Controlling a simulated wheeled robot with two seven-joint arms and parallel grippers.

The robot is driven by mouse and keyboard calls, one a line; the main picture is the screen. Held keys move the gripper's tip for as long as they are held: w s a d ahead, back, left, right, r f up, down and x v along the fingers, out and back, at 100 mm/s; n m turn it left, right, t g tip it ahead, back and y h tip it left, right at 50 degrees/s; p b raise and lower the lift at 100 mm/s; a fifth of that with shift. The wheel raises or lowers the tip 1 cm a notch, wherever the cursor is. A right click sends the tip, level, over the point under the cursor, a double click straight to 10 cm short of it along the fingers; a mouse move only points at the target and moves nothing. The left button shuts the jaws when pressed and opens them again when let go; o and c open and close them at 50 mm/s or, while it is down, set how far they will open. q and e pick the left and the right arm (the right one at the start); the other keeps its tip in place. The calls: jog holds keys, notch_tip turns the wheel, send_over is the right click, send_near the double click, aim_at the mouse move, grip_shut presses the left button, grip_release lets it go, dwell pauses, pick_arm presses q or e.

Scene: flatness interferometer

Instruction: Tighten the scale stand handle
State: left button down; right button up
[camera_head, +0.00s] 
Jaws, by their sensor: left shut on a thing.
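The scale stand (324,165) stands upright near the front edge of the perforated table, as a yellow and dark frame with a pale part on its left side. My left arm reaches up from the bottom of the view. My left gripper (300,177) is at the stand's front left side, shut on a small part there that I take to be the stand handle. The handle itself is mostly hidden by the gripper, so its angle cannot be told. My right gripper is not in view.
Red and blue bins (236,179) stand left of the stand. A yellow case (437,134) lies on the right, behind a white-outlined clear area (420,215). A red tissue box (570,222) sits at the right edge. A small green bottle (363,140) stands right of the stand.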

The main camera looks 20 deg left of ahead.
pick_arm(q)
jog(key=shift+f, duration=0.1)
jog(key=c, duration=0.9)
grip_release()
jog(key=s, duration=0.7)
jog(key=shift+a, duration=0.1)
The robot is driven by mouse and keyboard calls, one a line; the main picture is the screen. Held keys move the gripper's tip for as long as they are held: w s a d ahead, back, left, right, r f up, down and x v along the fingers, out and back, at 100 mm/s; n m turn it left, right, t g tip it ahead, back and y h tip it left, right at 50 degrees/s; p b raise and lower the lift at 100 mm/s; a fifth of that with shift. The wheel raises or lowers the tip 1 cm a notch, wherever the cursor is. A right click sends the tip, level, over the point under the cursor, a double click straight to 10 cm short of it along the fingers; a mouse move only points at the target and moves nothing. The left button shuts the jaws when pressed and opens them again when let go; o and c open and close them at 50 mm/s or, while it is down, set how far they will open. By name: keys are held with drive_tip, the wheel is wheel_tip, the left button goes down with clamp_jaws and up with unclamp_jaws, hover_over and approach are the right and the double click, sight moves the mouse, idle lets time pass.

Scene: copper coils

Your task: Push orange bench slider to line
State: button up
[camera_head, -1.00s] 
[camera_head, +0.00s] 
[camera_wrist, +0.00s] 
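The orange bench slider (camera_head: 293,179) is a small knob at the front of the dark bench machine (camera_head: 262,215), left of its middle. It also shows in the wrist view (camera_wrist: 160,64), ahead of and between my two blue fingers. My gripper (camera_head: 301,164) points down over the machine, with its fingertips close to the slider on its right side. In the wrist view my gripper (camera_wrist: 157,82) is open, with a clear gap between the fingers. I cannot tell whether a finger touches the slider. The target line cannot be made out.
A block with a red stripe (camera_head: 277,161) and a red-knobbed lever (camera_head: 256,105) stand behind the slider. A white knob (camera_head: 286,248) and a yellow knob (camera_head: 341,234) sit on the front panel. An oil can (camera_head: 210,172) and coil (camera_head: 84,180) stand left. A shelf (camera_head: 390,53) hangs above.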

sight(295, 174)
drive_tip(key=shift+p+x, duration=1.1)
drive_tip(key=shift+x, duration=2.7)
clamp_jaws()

================

* [The problem]: Pick every line with "State" in it and copy it.

* [Correct result]:
State: left button down; right button up
State: button up

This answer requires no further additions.